Friday, December 10, 2010
A few years ago at work I was talking to a potential funder about some innovative work we were doing with our public libraries. Many urban youth are beginning to use the libraries more often. It might be because they are one of the few places left that are safe for kids to go to. Or perhaps its because they can get access to computers...who knows?
But being loud, boisterous and mostly youth of color, the (often white female) librarians were having trouble with these kids...behavior was escalating and without seeing other options, the cops were often called to intervene.
So we were training librarians on how to better interact with these kids. Hold them accountable..yes, but also engage them. This was producing amazing results when you looked at the police calls to the libraries.
When I got done explaining all of this, the woman I was talking to suggested that perhaps we should talk to a similar program. It turns out this other program was offering tutoring for kids in the libraries.
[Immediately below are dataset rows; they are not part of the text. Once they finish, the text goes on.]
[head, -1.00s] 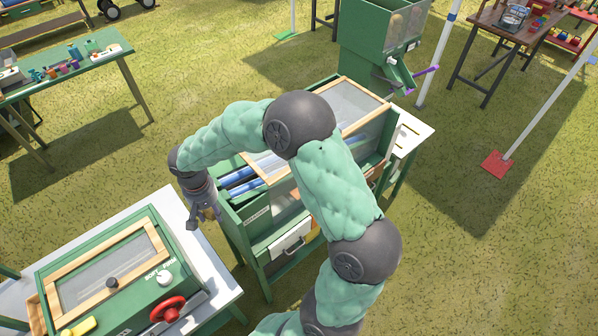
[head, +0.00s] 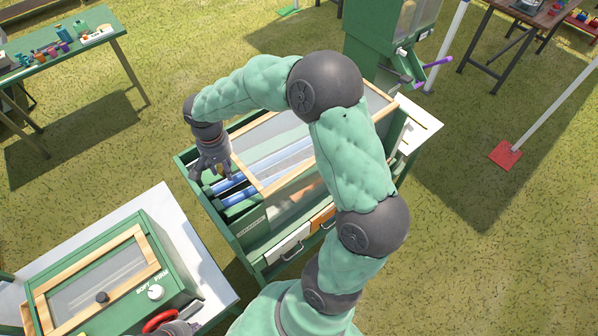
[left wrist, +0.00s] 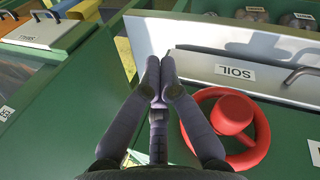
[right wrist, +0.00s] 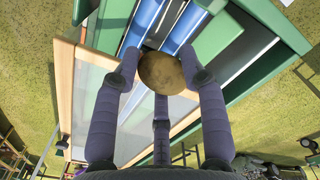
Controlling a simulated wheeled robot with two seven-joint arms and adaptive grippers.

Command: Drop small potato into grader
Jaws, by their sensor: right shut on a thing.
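The grader (head: 240,250) is a green box with a wood-framed clear lid and blue rollers (head: 228,187) at its open left end. My right gripper (head: 215,172) is above that open end in the head view. In the right wrist view, its fingers are shut on a small brown potato (right wrist: 161,72), with the blue rollers behind it. The potato cannot be made out in the head view. My left gripper (left wrist: 158,88) has its fingertips together with nothing visible between them. It is just beside a red wheel (left wrist: 247,130) on the other green machine.
That green machine (head: 185,270), with a SOFT/FIRM knob (head: 156,292), stands on a white table at lower left. A SOIL drawer (left wrist: 260,75) shows in the left wrist view. A green hopper (head: 385,45) stands behind the grader. Grass lies between the tables.

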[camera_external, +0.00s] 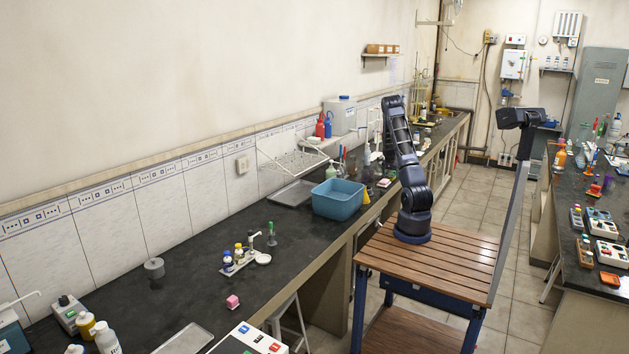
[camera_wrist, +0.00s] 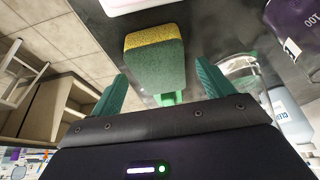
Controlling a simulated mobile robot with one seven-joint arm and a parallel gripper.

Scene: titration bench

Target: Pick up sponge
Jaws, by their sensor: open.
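The sponge (camera_wrist: 155,60) shows in the wrist view as a block with a yellow side and a green side. It sits on the dark bench top, ahead of my gripper (camera_wrist: 162,72). My gripper's two green fingers stand apart, one to each side of the sponge's near end in the picture. They do not visibly touch it; how far it reaches between them I cannot tell. In the external view my arm rises above the wooden cart and leans over the bench; I cannot make out my gripper or the sponge there.
In the wrist view a clear glass vessel (camera_wrist: 240,70), a purple container (camera_wrist: 298,28) and a white bottle (camera_wrist: 290,118) stand close on the right. The bench edge and floor lie on the left. In the external view a blue basin (camera_external: 338,203) stands on the bench left of my arm.

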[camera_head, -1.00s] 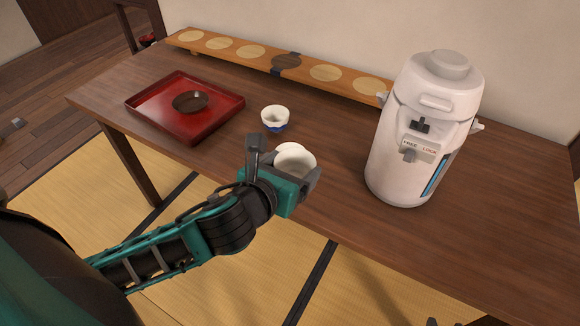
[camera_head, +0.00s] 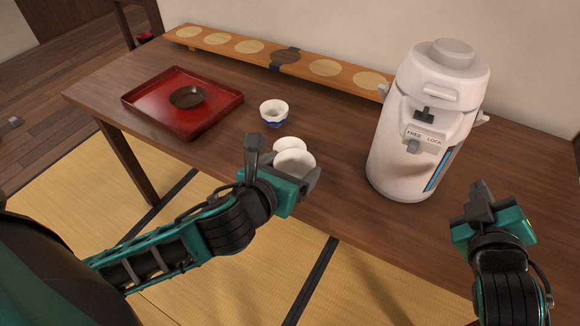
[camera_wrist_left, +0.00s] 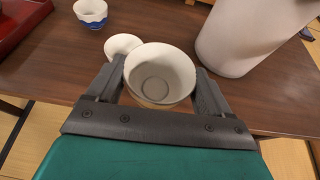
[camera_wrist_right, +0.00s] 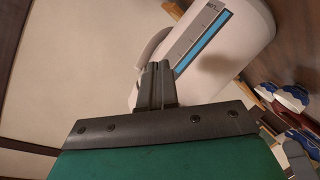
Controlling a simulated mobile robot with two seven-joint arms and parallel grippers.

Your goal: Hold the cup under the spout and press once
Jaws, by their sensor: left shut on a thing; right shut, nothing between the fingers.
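My left gripper (camera_head: 285,160) is shut on a white cup (camera_head: 295,163) at the table's front edge. The left wrist view shows this cup (camera_wrist_left: 160,78) upright between the fingers, its inside visible and apparently empty. The white dispenser (camera_head: 410,165) stands to its right, apart from it. It has a grey round top (camera_head: 453,52), a small black part (camera_head: 424,114) on its front and FREE and LOCK labels. My right gripper (camera_head: 479,198) is shut and empty, right of the dispenser and near the front edge. In the right wrist view the dispenser (camera_wrist_right: 235,45) lies beyond the shut fingers.
A smaller white round piece (camera_wrist_left: 122,45) sits just behind the held cup. A blue-and-white cup (camera_head: 274,112) stands further back. A red tray (camera_head: 140,105) with a dark saucer (camera_head: 187,97) is at left. A long wooden board (camera_head: 240,47) lies along the back.

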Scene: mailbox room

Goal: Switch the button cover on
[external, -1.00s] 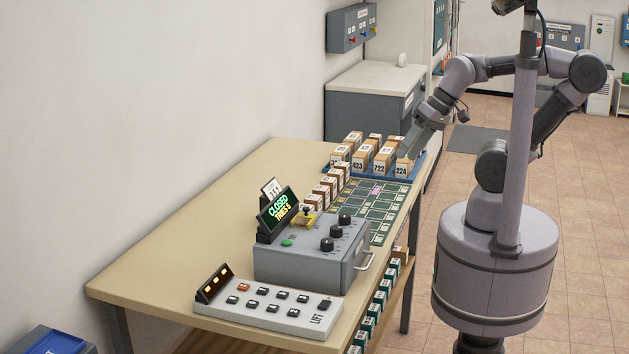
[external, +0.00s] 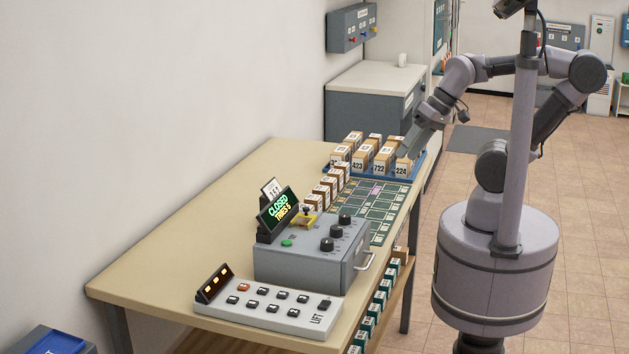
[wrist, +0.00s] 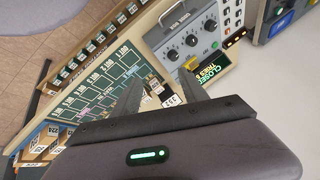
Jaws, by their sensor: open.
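A grey control box (external: 310,255) stands on the table with a yellow part (external: 306,219), which looks like the button cover, on its top. It is too small to tell if the cover is up or down. A green button (external: 287,243) and several black knobs are on the box. The box also shows in the wrist view (wrist: 178,40), beyond my fingers, with the yellow part (wrist: 191,63) near its edge. My gripper (wrist: 160,82) is open and empty, apart from the box. In the external view it is over the far end of the table, near the boxes.
A lit sign (external: 279,207) reading CLOSED stands by the box. A white button panel (external: 270,306) lies in front. Numbered cartons stand in a blue tray (external: 420,160) beside a green grid board (external: 375,193). The table's left side (external: 200,220) is clear.

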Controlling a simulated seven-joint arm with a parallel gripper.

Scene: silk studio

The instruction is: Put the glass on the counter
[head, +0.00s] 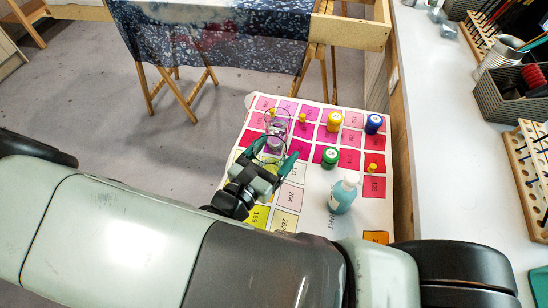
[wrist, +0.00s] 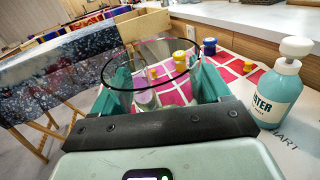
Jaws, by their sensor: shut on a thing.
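The clear glass (head: 277,123) is between the green fingers of my gripper (head: 270,154), over the left part of the colour chart. In the wrist view the glass (wrist: 133,68) shows as a wide dark rim between the two fingers (wrist: 166,82), which are shut on it. Its lower end is hard to make out, so I cannot tell whether it touches the chart. The white counter (head: 440,150) runs along the right side, apart from the gripper; its edge also shows at the top of the wrist view (wrist: 240,32).
A teal bottle with a white pump (head: 343,193) stands on the chart (head: 318,200), right of my gripper. Yellow (head: 334,121), blue (head: 373,123) and green (head: 330,157) jars stand there too. The counter holds a dark basket (head: 505,97) and wooden racks (head: 530,165); its near-left stretch is bare.
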I realized that she hadn't understood what I was talking about at all.
As I reflected on this experience (because its happened more than once at work), I began to think about what we're learning about how our brains work. Since we tend to take in WAY more stimuli than we can process, we develop patterns that are familiar to us. So when we see/hear something new, we tend to place it in a pattern that has already developed. The woman I was talking to understood tutoring programs. What I was talking about was an approach she probably hadn't been exposed to before - at least not in the context of libraries.
Right now I'm thinking alot about how communication about politics on the blogs breaks down. I think some of the same principles are at work.
Rather than hearing what an individual says in a particular moment, we tend to do one of two things:
1. If we've talked to the person before, we think we know them. We've developed a pattern about them based on our previous conversations and we put what they say into that pattern. This is especially true if we've had an emotional response to the person in question. If we have gotten angry at them in the past, we hear what they are currently saying through that anger.
2. If we've not talked to the person before, certain words and phrases bring up a pattern and we tend to place them in it without hearing the newness they might bring to the topic.
What this kind of communication does is that it enables us to retain our patterns and the opinions we have already formed. Its hard to break through with fresh ideas.
As I watch this happen, I have to ask myself how often I do it. There's not much that's more important to me than the process of challenging my thoughts and learning. So I write this to say (mostly to myself) that I want to try to enter every conversation with fresh eyes.